## Material provided
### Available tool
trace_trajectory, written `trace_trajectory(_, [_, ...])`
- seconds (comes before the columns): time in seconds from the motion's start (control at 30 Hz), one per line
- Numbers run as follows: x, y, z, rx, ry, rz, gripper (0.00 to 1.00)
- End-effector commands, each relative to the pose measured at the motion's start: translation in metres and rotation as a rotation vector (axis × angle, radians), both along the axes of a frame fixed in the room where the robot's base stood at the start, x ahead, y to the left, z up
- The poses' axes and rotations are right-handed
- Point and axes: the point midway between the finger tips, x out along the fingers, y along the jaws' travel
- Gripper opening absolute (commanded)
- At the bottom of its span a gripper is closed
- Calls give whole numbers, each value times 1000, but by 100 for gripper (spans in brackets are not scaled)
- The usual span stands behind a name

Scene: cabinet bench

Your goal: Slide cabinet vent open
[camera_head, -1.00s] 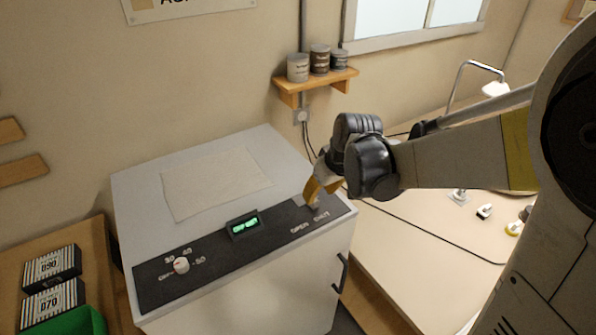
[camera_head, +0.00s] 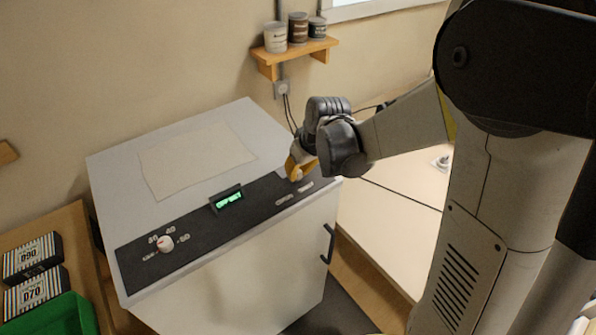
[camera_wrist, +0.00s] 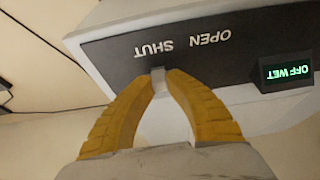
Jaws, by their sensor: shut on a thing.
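The cabinet (camera_head: 250,255) is a white box with a dark control strip (camera_head: 190,232) along its front top edge. The vent slider tab (camera_wrist: 158,82) is a small grey piece on the strip. In the wrist view it is at the SHUT label (camera_wrist: 155,50), with the OPEN label (camera_wrist: 206,40) beside it. My gripper (camera_wrist: 160,74) has yellow fingers closed on the tab from both sides. In the head view my gripper (camera_head: 297,172) is at the right end of the strip, and its fingers hide the tab there.
A small green display (camera_head: 229,201) reads OFF WET in the wrist view, and a white dial (camera_head: 165,244) is on the strip. A paper sheet (camera_head: 195,158) lies on the cabinet top. A wall shelf (camera_head: 295,52) with tins is behind. A door handle (camera_head: 328,243) is on the front.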

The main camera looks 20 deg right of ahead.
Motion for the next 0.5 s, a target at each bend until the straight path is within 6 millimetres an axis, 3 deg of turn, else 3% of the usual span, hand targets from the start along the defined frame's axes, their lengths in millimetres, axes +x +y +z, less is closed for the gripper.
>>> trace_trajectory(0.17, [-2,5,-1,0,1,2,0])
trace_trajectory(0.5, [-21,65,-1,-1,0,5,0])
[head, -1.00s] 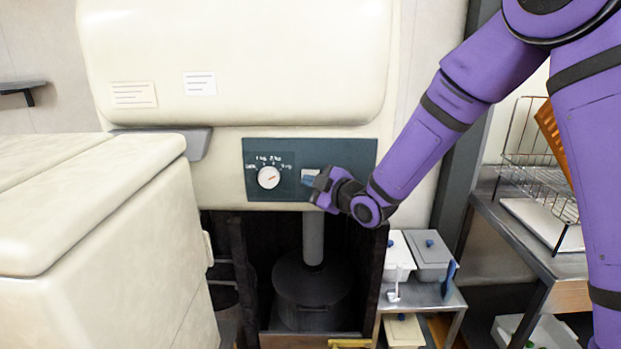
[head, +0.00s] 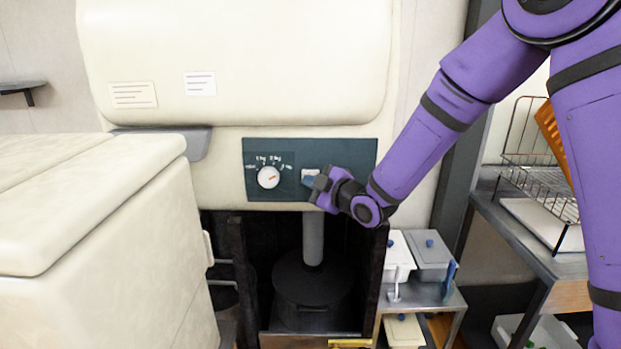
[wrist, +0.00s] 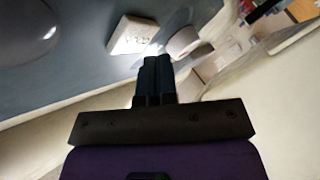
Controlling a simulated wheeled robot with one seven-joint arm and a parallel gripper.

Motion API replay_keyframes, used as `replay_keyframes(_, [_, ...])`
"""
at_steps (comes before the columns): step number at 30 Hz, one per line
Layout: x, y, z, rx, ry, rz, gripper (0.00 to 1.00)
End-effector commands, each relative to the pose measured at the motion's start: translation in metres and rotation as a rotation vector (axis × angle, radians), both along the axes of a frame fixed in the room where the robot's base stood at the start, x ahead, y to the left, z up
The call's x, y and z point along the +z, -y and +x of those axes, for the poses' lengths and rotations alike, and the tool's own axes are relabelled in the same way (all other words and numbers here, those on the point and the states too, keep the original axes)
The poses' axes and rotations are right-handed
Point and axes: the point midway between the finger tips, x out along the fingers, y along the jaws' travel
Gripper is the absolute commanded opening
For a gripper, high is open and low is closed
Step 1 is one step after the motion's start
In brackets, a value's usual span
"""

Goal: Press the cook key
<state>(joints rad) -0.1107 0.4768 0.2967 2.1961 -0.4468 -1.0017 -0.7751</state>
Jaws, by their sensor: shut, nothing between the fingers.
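A dark teal control panel (head: 222,178) is set in the cream machine, with a round white dial (head: 268,177) at its left. Right of the dial is a small pale key (head: 309,173), partly behind my gripper (head: 310,183). In the wrist view a white square key (wrist: 130,36) with blurred marks stands out from the panel. A rounded pale knob or key (wrist: 184,42) is to its right. My gripper (wrist: 156,62) is shut and empty, with its tips just below and between these two. I cannot tell whether they touch anything, or read which is the cook key.
A cream chest (head: 100,210) fills the lower left. Below the panel is a dark open recess with a dark pot (head: 312,290). Lidded containers (head: 430,250) stand at its right, and a wire rack (head: 540,165) is on a metal table.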

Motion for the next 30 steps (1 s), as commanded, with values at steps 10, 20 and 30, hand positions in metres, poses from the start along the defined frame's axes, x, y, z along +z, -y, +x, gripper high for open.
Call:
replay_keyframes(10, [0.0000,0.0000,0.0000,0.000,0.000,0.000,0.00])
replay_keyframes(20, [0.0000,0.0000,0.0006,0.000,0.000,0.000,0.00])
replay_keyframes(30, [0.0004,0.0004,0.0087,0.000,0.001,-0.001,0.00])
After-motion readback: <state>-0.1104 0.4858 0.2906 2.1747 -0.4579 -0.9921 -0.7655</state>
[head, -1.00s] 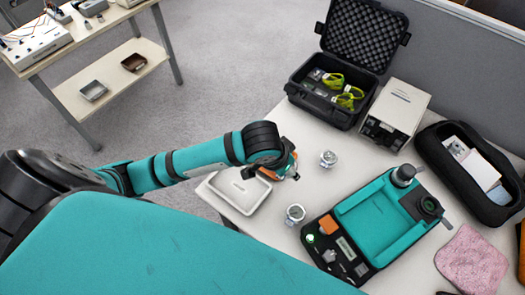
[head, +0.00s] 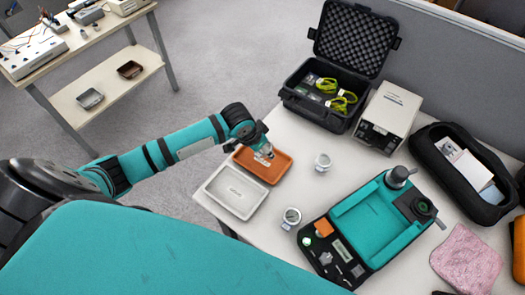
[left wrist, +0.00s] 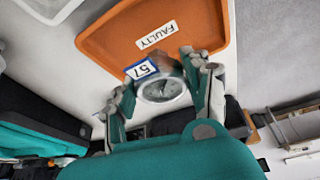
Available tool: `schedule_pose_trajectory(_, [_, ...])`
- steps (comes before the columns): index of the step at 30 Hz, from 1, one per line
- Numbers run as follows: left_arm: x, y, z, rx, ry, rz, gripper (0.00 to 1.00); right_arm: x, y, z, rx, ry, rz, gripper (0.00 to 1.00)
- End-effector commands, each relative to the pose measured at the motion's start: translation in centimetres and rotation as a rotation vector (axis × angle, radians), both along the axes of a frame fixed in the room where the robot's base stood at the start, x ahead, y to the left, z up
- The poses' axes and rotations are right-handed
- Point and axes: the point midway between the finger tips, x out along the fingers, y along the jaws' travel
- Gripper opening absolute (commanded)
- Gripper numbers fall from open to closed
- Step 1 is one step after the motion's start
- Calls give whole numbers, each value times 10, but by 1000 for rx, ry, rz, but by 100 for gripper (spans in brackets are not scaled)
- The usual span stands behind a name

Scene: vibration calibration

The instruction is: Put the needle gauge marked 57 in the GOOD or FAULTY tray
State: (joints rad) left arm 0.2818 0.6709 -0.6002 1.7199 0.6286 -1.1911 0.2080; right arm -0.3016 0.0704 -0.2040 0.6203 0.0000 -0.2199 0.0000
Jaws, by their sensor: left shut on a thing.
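My left gripper (head: 264,154) is shut on a round needle gauge (left wrist: 160,88) with a silver rim and a blue-edged tag marked 57 (left wrist: 142,68). In the left wrist view the fingers (left wrist: 164,90) grip the gauge from both sides, and it overlaps the near part of the orange tray (left wrist: 205,22), labelled FAULTY. In the head view the gripper is over the orange tray (head: 277,172); I cannot tell whether the gauge touches it. A white tray (head: 211,188) lies beside it, its label too small to read. My right gripper is not in view.
Two other round gauges stand on the table (head: 300,135), one right of the trays (head: 322,162) and one nearer (head: 291,217). A teal instrument (head: 365,215), an open black case (head: 318,112), a grey box (head: 393,105) and a black pouch (head: 430,150) occupy the right.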

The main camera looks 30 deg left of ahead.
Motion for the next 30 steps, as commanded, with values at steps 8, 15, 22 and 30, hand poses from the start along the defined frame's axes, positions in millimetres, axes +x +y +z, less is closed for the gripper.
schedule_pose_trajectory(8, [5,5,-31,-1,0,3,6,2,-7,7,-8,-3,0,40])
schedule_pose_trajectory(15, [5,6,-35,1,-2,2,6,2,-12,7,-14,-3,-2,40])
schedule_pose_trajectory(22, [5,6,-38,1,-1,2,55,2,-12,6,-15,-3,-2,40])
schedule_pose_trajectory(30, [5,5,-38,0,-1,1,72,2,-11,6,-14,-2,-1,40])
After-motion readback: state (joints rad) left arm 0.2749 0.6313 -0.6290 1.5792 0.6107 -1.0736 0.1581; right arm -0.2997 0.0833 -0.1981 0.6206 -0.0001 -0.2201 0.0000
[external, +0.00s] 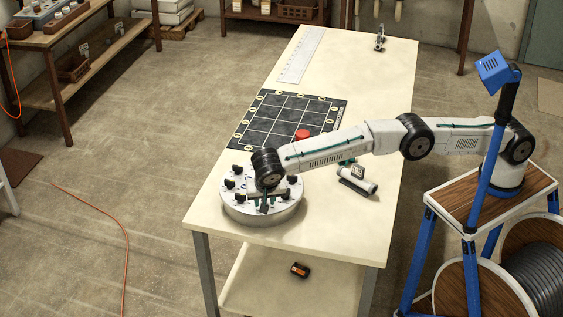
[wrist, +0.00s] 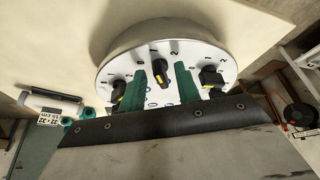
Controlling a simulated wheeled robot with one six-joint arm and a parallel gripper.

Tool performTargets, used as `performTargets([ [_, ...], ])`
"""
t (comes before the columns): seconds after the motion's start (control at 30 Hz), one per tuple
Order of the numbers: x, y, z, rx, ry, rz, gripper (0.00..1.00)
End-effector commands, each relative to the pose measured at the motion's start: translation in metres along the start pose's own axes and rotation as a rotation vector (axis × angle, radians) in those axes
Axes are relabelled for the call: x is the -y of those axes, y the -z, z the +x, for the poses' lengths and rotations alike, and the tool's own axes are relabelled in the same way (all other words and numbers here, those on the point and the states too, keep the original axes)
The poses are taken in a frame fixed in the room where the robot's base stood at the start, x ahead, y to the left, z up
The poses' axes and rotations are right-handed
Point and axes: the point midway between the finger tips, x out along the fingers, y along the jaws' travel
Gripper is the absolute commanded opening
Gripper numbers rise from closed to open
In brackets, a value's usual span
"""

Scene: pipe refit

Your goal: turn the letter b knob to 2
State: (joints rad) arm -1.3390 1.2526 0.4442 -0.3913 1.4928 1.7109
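The round white panel (external: 246,218) stands at the near end of the table, with several black knobs around its top. My gripper (external: 266,206) reaches down over the panel's near side. In the wrist view the panel (wrist: 187,47) shows close up. The two green fingers of my gripper (wrist: 160,88) are apart, one on each side of a black knob with a yellow mark (wrist: 161,72). I cannot tell whether they touch it. Another knob (wrist: 119,90) is left of the fingers and one (wrist: 211,77) is right. The knob letters are not readable, so I cannot tell which is b.
A white cylindrical fitting (external: 357,180) lies right of the panel. Behind are a black grid board (external: 262,125) with a red round piece (external: 303,134), a ruler (external: 301,54) and a small metal tool (external: 380,38). The table's left edge is close to the panel.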

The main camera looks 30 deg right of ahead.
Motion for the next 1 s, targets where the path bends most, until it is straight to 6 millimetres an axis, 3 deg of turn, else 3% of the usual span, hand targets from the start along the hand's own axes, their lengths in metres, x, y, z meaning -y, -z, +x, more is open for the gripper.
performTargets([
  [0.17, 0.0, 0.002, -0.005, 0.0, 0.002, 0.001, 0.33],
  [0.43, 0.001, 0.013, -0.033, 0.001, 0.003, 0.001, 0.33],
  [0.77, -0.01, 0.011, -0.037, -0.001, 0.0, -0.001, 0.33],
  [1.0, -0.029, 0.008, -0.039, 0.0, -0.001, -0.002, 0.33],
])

## Set exercise
Find the word "high" in the records and pull out each line that has it.

## Task output
For a gripper, high is open and low is closed
Motion for the next 30 steps (1 s), as commanded, with values at steps 10, 20 and 30, hand positions in metres, poses from the start along the defined frame's axes, x, y, z along +z, -y, +x, gripper high for open.

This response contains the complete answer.